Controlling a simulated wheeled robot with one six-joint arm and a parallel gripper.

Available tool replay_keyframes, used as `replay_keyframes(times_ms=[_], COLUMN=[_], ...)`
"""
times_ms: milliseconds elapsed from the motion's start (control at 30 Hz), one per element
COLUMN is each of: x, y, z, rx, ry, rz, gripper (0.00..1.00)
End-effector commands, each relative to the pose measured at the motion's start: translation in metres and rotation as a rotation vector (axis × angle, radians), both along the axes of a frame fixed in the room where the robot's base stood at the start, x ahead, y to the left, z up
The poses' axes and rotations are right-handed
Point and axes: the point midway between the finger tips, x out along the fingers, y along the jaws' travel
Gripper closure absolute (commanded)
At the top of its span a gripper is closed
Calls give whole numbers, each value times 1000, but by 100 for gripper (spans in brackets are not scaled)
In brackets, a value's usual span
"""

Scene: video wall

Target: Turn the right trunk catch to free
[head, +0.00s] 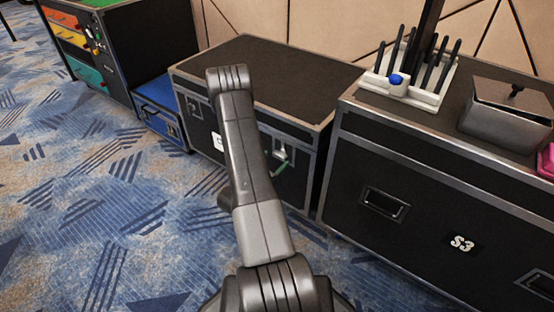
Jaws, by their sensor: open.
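A black case (262,70) with silver edges stands behind my arm. Its front carries a silver fitting (281,154) with a green strip beside it, right of my arm. This may be a catch; its setting is too small to read. Another metal fitting (193,107) sits left of my arm. A low blue trunk (158,92) stands further left, with a small metal fitting (172,130) on its front, also too small to read. My arm rises through the middle and hides part of the black case's front. My gripper is not visible.
A dark cabinet with coloured panels (72,40) stands far left. Patterned blue carpet (90,190) is clear at left.

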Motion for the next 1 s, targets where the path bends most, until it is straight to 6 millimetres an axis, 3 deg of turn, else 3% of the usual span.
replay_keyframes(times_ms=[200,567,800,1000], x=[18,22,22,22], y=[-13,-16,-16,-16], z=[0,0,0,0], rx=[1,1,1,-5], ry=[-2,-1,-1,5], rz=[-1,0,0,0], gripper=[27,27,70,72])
---------------
* **THE REQUEST**:
Copy out each line of the data where the string "axes" appears.

* **COMPLETE RESPONSE**:
End-effector commands, each relative to the pose measured at the motion's start: translation in metres and rotation as a rotation vector (axis × angle, radians), both along the axes of a frame fixed in the room where the robot's base stood at the start, x ahead, y to the left, z up
The poses' axes and rotations are right-handed
Point and axes: the point midway between the finger tips, x out along the fingers, y along the jaws' travel

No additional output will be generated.